*Task objective*. Without the pictures, print the lines running from the beginning of the material to the line containing "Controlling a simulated", both ends included.

───

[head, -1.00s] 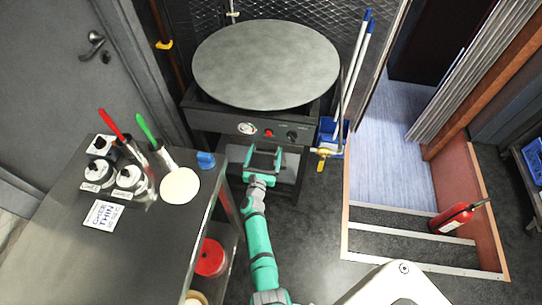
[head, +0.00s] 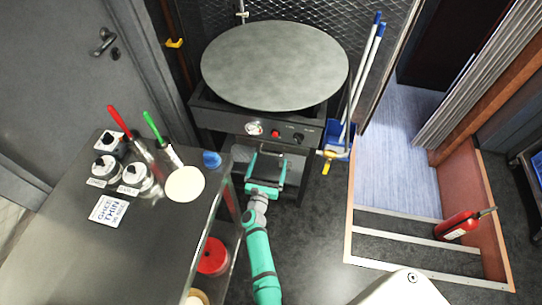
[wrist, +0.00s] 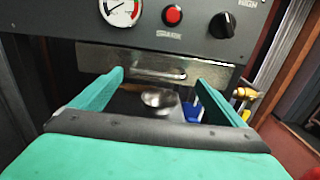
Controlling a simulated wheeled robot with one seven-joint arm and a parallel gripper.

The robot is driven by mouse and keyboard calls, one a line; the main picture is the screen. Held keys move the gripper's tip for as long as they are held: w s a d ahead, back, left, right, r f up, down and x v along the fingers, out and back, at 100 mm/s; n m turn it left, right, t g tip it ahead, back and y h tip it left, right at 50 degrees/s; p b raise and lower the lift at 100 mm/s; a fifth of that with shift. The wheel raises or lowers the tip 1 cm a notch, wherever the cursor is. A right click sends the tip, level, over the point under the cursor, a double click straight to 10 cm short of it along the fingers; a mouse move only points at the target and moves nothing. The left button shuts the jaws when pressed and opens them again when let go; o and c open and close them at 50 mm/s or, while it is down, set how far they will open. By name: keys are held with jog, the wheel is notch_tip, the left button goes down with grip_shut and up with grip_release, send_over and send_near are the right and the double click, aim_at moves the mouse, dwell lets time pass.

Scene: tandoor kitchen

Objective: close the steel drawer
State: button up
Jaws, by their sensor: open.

───

*Result of the task*.
[head, -1.00s] 
[head, +0.00s] 
[wrist, +0.00s] 
Controlling a simulated wheeled robot with one seven-joint arm and a parallel gripper.

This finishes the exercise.